Goal of the exercise: What is to be printed is the span of lines starting at the one containing "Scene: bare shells" and ending at the one containing "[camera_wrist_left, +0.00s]", reproduced exactly with pictures left out.

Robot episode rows
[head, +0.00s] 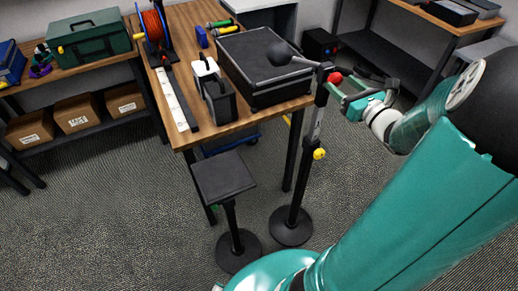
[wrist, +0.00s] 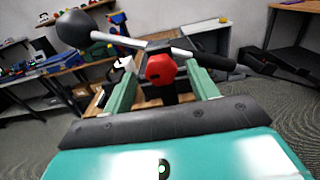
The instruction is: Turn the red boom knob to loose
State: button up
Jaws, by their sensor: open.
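The red boom knob (head: 335,78) sits near the top of a black stand (head: 304,150), where a boom with a dark rounded end (head: 279,53) crosses it. In the wrist view the red knob (wrist: 160,69) is centred between the two green fingers. My gripper (head: 338,90) is open around or just short of the knob; I cannot tell whether the fingers touch it. My gripper also shows in the wrist view (wrist: 162,82), with one finger on each side of the knob. The knob's marking is too small to read.
A yellow knob (head: 319,154) is lower on the stand. A wooden table (head: 235,122) behind holds a black case (head: 262,62), a cable reel (head: 153,27) and a white-and-black device (head: 206,78). A small black-topped stand (head: 223,177) is in front. Carpet at the lower left is clear.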

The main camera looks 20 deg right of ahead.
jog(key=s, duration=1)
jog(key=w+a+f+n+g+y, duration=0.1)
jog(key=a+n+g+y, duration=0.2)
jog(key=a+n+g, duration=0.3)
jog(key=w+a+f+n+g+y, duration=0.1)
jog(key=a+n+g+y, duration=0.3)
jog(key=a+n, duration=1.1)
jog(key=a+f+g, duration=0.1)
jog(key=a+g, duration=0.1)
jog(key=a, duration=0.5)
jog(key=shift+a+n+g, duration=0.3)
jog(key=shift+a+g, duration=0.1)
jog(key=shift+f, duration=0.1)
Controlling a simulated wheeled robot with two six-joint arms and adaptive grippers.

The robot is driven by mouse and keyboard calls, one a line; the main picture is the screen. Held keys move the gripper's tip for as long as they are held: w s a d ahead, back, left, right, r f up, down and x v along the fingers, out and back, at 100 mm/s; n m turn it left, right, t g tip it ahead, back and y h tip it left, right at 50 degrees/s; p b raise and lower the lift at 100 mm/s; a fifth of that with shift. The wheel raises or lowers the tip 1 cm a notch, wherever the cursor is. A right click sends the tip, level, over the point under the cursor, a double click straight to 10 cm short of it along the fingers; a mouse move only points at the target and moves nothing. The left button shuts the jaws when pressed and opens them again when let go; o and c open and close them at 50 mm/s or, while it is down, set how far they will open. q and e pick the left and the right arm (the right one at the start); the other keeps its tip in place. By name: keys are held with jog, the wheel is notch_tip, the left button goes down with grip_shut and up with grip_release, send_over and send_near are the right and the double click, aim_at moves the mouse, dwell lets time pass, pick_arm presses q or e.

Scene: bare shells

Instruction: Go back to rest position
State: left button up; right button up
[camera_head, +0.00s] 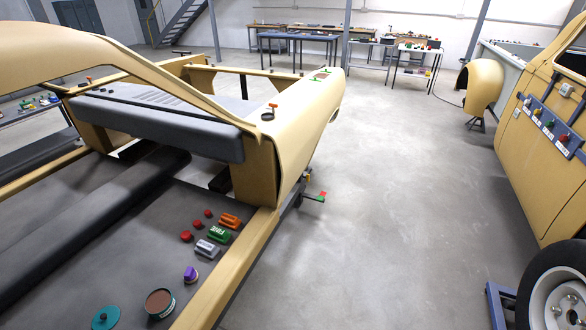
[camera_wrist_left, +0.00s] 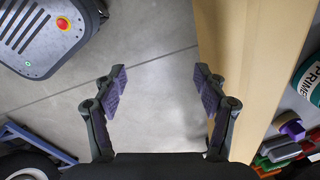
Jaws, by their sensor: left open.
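My left gripper (camera_wrist_left: 160,76) shows in the left wrist view. Its two dark fingers with purple pads are spread apart, and the gap between them is empty. Grey floor shows between the fingers. The right finger overlaps the edge of a tan body sill (camera_wrist_left: 255,65) in this view; whether it touches cannot be told. Neither gripper shows in the head view, and my right gripper is in no view.
A tan car shell with a grey seat (camera_head: 155,120) stands at the left, its sill (camera_head: 235,262) running forward. Several small items and a brown-topped can (camera_head: 160,303) lie on its floor. A tan door (camera_head: 545,160) and wheel (camera_head: 556,300) stand right. Floor (camera_head: 370,200) between is clear.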

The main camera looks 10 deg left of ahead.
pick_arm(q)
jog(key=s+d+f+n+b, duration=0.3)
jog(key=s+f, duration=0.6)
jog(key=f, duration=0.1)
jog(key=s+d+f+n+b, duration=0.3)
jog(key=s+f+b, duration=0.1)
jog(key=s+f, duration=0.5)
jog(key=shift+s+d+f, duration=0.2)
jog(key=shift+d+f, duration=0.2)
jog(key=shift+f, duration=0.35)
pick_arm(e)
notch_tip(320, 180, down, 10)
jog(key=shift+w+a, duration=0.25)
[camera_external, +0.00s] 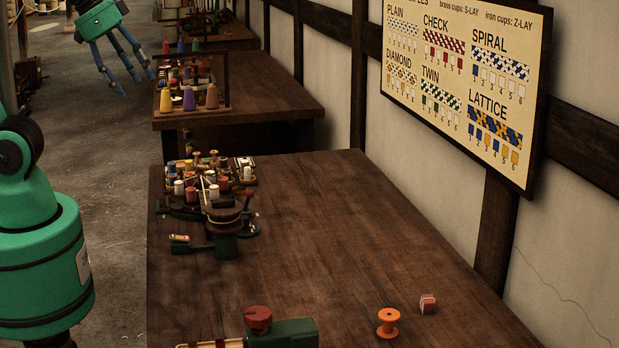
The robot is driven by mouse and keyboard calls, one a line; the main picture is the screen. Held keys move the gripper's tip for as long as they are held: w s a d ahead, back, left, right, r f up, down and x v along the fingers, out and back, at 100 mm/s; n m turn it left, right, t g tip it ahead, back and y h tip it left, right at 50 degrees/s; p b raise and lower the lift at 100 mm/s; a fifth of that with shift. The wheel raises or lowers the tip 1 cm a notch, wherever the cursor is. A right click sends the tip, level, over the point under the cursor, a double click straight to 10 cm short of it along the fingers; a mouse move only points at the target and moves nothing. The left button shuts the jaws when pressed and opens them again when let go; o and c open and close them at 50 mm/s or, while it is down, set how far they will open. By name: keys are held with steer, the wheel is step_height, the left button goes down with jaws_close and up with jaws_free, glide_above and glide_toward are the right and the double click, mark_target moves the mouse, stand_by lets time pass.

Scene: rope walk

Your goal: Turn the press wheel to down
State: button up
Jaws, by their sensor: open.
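My gripper (136,84) is at the upper left, in the air over the floor, beside the far tables. Its long grey-blue fingers are spread and hold nothing. A dark green device with a round red knob (258,318) on top stands at the near edge of the table, cut off by the bottom of the picture. This knob may be the press wheel, but I cannot tell for sure, nor which way it is turned. My gripper is far from it. A second dark green device (223,226) stands by the bobbins at the table's left side.
The wooden table (330,240) has a wide clear middle. An orange spool (388,322) and a pink block (428,304) stand at its near right. Several bobbins (206,180) crowd its far left. A rack of cones (190,98) is on the table behind. A pattern board (462,80) hangs on the right wall.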

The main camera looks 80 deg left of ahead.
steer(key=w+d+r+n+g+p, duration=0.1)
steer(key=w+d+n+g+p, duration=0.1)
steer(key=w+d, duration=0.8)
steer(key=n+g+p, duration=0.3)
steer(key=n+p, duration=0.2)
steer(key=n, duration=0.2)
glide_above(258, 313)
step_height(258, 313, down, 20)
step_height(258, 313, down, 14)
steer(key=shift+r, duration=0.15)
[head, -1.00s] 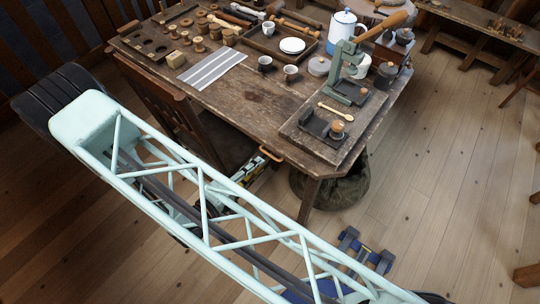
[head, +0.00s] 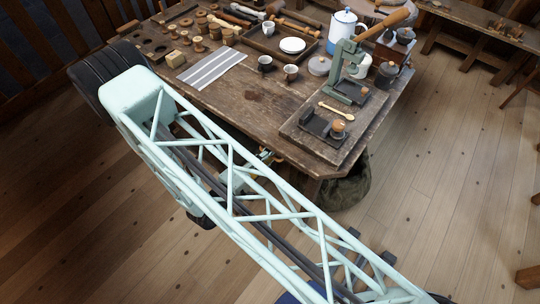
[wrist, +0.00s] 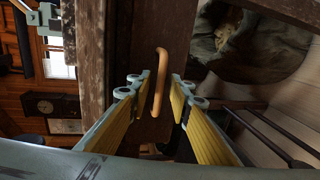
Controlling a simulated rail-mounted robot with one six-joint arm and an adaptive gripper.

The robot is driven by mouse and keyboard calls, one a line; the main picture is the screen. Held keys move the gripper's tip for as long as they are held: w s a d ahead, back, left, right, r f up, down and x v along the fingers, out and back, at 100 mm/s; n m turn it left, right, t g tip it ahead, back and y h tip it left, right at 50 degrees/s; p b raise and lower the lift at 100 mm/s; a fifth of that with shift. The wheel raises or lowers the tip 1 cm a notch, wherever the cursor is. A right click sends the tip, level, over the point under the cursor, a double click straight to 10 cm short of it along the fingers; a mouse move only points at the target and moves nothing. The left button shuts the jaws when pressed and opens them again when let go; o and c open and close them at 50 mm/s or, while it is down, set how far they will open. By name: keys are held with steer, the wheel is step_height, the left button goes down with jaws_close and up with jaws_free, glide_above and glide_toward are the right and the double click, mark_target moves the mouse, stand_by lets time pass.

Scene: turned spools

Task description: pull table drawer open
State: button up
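The wooden table (head: 235,100) stands in the upper middle of the head view. In the wrist view, its drawer front (wrist: 178,35) is a dark wooden panel bearing an orange-tan bar handle (wrist: 160,70). My gripper (wrist: 160,86) is open, with a yellow-padded finger on either side of the handle. Gaps show between the handle and both fingers. I cannot tell how deep the handle sits between them. In the head view, my own arm hides most of the gripper and the drawer front. The drawer appears shut.
The tabletop holds a tray with a white plate (head: 292,45), cups, a blue-and-white pot (head: 341,30), a green press (head: 347,72) and several spools. Floor (head: 440,180) at right is clear.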

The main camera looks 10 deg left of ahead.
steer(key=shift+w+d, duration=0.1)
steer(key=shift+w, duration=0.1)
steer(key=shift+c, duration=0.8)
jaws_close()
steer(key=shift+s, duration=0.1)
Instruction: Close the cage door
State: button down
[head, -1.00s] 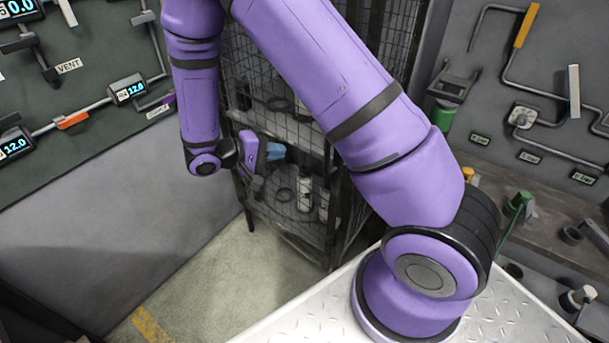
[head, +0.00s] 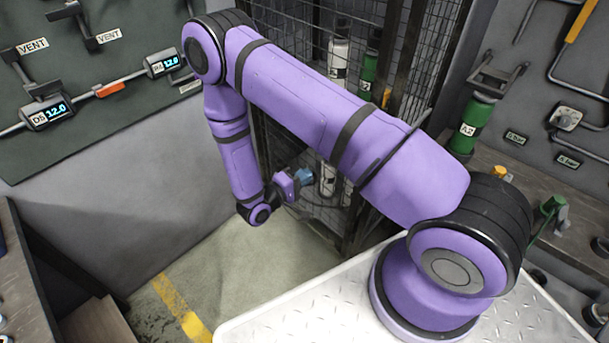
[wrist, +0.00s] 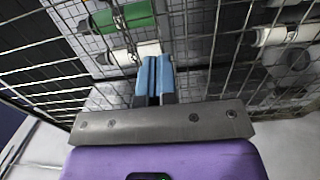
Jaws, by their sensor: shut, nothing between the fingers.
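The cage (head: 285,22) is a dark-framed wire-mesh enclosure behind my arm in the head view. Mesh (wrist: 215,50) also fills much of the wrist view. My arm covers much of the cage front, and I cannot tell which mesh panel is the door or how far open it stands. My gripper (head: 305,177) is low at the cage's front side, its blue fingers pointing toward the mesh. In the wrist view the two blue fingers (wrist: 154,76) are together with nothing between them, close to the mesh. Whether they touch it is unclear.
A white cylinder (head: 338,50) and a green cylinder (head: 370,70) stand in the cage. A gauge panel (head: 90,110) is on the left wall. A bench (head: 560,245) is at right. Floor with a yellow stripe (head: 180,308) is clear before the cage.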

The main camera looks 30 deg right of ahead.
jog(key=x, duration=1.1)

Written response:
Scene: bare shells

Instruction: Go back to rest position
State: left button up; right button up
[camera_head, +0.00s] 
[camera_wrist_left, +0.00s] 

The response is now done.